PROVIDED ENTRIES:
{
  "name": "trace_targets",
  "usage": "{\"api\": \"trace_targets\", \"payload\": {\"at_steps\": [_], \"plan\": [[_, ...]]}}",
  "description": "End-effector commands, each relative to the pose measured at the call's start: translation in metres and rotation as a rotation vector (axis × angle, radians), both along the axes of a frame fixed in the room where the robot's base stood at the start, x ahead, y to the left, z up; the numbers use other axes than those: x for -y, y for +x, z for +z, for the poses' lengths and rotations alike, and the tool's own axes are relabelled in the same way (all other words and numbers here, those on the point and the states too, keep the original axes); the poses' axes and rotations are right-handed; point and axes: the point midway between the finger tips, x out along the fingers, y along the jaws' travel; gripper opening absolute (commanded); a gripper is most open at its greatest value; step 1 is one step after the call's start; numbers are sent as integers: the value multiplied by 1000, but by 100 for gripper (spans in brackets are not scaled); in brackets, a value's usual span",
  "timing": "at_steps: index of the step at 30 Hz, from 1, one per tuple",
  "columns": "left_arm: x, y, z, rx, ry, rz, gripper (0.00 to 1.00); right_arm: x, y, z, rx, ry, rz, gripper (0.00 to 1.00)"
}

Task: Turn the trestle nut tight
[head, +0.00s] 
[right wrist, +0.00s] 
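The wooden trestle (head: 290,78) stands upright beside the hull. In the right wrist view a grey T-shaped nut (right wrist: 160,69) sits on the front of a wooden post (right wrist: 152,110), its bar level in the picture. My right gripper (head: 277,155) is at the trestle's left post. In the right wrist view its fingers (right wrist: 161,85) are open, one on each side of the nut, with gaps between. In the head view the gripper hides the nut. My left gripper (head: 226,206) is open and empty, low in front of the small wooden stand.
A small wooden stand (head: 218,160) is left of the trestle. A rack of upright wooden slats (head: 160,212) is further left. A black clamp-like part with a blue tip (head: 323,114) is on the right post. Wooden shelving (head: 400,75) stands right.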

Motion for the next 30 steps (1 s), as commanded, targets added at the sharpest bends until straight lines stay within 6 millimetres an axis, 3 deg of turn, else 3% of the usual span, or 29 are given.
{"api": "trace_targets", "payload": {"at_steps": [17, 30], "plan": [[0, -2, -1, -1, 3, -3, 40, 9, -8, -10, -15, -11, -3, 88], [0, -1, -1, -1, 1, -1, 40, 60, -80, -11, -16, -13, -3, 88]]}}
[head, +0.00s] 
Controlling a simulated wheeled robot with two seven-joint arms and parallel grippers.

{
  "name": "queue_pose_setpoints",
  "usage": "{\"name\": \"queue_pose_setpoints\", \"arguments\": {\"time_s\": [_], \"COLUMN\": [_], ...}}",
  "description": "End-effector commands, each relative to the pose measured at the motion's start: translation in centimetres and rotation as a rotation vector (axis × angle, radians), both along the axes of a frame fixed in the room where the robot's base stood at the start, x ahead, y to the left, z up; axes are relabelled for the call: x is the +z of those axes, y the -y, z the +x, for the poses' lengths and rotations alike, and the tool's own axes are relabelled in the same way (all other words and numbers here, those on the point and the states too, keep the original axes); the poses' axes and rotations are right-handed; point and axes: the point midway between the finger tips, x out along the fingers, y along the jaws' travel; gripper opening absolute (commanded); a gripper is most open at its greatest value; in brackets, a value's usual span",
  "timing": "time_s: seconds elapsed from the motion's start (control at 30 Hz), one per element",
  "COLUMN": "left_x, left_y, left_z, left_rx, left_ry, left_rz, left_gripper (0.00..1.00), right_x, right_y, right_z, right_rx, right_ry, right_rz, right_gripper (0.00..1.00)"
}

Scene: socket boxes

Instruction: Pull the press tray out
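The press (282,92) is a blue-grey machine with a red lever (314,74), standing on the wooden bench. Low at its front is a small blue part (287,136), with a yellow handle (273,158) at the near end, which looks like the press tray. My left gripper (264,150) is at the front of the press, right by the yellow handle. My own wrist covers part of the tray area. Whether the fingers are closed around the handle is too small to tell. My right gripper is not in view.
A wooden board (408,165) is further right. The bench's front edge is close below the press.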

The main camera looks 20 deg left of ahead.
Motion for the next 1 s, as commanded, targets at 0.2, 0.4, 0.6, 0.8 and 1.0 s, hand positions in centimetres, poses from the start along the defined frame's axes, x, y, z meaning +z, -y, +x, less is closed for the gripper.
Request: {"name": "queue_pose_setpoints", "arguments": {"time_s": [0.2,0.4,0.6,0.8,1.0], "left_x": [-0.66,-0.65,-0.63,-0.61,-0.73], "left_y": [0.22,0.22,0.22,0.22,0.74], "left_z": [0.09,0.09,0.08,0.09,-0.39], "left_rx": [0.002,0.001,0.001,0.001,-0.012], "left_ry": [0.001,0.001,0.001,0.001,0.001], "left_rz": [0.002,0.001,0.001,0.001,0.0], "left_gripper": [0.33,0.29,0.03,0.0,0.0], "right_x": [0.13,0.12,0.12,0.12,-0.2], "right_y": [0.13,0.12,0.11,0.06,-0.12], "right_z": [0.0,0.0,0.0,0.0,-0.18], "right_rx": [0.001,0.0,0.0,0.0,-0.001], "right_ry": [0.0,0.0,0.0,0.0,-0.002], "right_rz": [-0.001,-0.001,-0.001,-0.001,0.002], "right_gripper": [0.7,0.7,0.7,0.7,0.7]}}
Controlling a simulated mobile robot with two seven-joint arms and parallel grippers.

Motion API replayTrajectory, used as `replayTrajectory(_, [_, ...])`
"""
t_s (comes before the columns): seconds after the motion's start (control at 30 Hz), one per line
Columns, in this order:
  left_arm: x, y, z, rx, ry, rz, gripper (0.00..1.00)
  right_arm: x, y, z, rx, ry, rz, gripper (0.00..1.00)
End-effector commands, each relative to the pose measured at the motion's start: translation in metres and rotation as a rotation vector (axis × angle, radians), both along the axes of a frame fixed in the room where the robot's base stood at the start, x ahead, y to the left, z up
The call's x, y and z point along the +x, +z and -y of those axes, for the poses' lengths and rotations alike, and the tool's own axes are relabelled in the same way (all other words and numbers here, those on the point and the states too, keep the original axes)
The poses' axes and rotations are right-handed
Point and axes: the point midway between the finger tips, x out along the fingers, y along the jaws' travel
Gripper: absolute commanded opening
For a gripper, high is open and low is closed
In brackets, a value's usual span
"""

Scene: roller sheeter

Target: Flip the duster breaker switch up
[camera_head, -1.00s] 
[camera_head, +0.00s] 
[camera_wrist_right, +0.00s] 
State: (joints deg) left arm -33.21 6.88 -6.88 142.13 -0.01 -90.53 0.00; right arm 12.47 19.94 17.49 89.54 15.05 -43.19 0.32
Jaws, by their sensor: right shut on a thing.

WHAT YOU ARE ASKED TO DO:
Please quote the records above exactly, without skipping a line.

FINAL RESULT:
{
  "name": "trace_targets",
  "usage": "{\"api\": \"trace_targets\", \"payload\": {\"at_steps\": [_], \"plan\": [[_, ...]]}}",
  "description": "End-effector commands, each relative to the pose measured at the call's start: translation in metres and rotation as a rotation vector (axis × angle, radians), both along the axes of a frame fixed in the room where the robot's base stood at the start, x ahead, y to the left, z up; the numbers use other axes than those: x for -y, y for +x, z for +z, for the poses' lengths and rotations alike, and the tool's own axes are relabelled in the same way (all other words and numbers here, those on the point and the states too, keep the original axes); the poses' axes and rotations are right-handed; point and axes: the point midway between the finger tips, x out along the fingers, y along the jaws' travel; gripper opening absolute (commanded); a gripper is most open at its greatest value; step 1 is one step after the call's start; numbers are sent as integers: the value multiplied by 1000, but by 100 for gripper (spans in brackets are not scaled); in brackets, a value's usual span",
  "timing": "at_steps: index of the step at 30 Hz, from 1, one per tuple",
  "columns": "left_arm: x, y, z, rx, ry, rz, gripper (0.00 to 1.00); right_arm: x, y, z, rx, ry, rz, gripper (0.00 to 1.00)"
}

Task: Turn the trestle nut tight
[head, +0.00s] 
[right wrist, +0.00s] 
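The wooden trestle (head: 290,78) stands upright beside the hull. In the right wrist view a grey T-shaped nut (right wrist: 160,69) sits on the front of a wooden post (right wrist: 152,110), its bar level in the picture. My right gripper (head: 277,155) is at the trestle's left post. In the right wrist view its fingers (right wrist: 161,85) are open, one on each side of the nut, with gaps between. In the head view the gripper hides the nut. My left gripper (head: 226,206) is open and empty, low in front of the small wooden stand.
A small wooden stand (head: 218,160) is left of the trestle. A rack of upright wooden slats (head: 160,212) is further left. A black clamp-like part with a blue tip (head: 323,114) is on the right post. Wooden shelving (head: 400,75) stands right.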

Motion for the next 30 steps (1 s), as commanded, targets added at the sharpest bends until straight lines stay within 6 millimetres an axis, 3 deg of turn, else 3% of the usual span, or 29 are given.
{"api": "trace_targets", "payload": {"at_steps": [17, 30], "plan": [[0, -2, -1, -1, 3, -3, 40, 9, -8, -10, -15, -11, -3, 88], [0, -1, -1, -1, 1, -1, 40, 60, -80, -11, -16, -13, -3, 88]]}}
[head, +0.00s] 
Controlling a simulated wheeled robot with two seven-joint arms and parallel grippers.

{
  "name": "queue_pose_setpoints",
  "usage": "{\"name\": \"queue_pose_setpoints\", \"arguments\": {\"time_s\": [_], \"COLUMN\": [_], ...}}",
  "description": "End-effector commands, each relative to the pose measured at the motion's start: translation in centimetres and rotation as a rotation vector (axis × angle, radians), both along the axes of a frame fixed in the room where the robot's base stood at the start, x ahead, y to the left, z up; axes are relabelled for the call: x is the +z of those axes, y the -y, z the +x, for the poses' lengths and rotations alike, and the tool's own axes are relabelled in the same way (all other words and numbers here, those on the point and the states too, keep the original axes); the poses' axes and rotations are right-handed; point and axes: the point midway between the finger tips, x out along the fingers, y along the jaws' travel; gripper opening absolute (commanded); a gripper is most open at its greatest value; in brackets, a value's usual span",
  "timing": "time_s: seconds elapsed from the motion's start (control at 30 Hz), one per element",
  "COLUMN": "left_x, left_y, left_z, left_rx, left_ry, left_rz, left_gripper (0.00..1.00), right_x, right_y, right_z, right_rx, right_ry, right_rz, right_gripper (0.00..1.00)"
}

Scene: socket boxes

Instruction: Pull the press tray out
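The press (282,92) is a blue-grey machine with a red lever (314,74), standing on the wooden bench. Low at its front is a small blue part (287,136), with a yellow handle (273,158) at the near end, which looks like the press tray. My left gripper (264,150) is at the front of the press, right by the yellow handle. My own wrist covers part of the tray area. Whether the fingers are closed around the handle is too small to tell. My right gripper is not in view.
A wooden board (408,165) is further right. The bench's front edge is close below the press.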

The main camera looks 20 deg left of ahead.
Motion for the next 1 s, as commanded, targets at 0.2, 0.4, 0.6, 0.8 and 1.0 s, hand positions in centimetres, poses from the start along the defined frame's axes, x, y, z meaning +z, -y, +x, less is closed for the gripper.
Request: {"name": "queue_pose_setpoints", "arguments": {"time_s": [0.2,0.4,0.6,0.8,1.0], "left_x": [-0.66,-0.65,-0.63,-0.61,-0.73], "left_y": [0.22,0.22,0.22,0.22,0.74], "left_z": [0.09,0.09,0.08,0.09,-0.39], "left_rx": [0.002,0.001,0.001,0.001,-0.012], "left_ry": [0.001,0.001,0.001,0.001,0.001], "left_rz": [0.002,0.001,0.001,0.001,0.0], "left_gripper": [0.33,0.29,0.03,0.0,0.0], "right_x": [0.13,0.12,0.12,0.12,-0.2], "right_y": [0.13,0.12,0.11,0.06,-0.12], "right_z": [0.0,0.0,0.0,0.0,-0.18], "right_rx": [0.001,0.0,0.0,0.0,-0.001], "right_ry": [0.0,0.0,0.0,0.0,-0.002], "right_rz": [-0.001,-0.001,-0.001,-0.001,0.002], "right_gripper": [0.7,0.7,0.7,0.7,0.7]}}
Controlling a simulated mobile robot with two seven-joint arms and parallel grippers.

Motion API replayTrajectory, used as `replayTrajectory(_, [_, ...])`
"""
t_s (comes before the columns): seconds after the motion's start (control at 30 Hz), one per line
Columns, in this order:
  left_arm: x, y, z, rx, ry, rz, gripper (0.00..1.00)
  right_arm: x, y, z, rx, ry, rz, gripper (0.00..1.00)
End-effector commands, each relative to the pose measured at the motion's start: translation in metres and rotation as a rotation vector (axis × angle, radians), both along the axes of a frame fixed in the room where the robot's base stood at the start, x ahead, y to the left, z up
The call's x, y and z point along the +x, +z and -y of those axes, for the poses' lengths and rotations alike, and the tool's own axes are relabelled in the same way (all other words and numbers here, those on the point and the states too, keep the original axes)
The poses' axes and rotations are right-handed
Point and axes: the point midway between the finger tips, x out along the fingers, y along the jaws' travel
Gripper: absolute commanded opening
For a gripper, high is open and low is closed
In brackets, a value's usual span
"""

Scene: roller sheeter

Target: Flip the duster breaker switch up
[camera_head, -1.00s] 
[camera_head, +0.00s] 
[camera_wrist_right, +0.00s] 
State: (joints deg) left arm -33.21 6.88 -6.88 142.13 -0.01 -90.53 0.00; right arm 12.47 19.94 17.49 89.54 15.05 -43.19 0.32
Jaws, by their sensor: right shut on a thing.

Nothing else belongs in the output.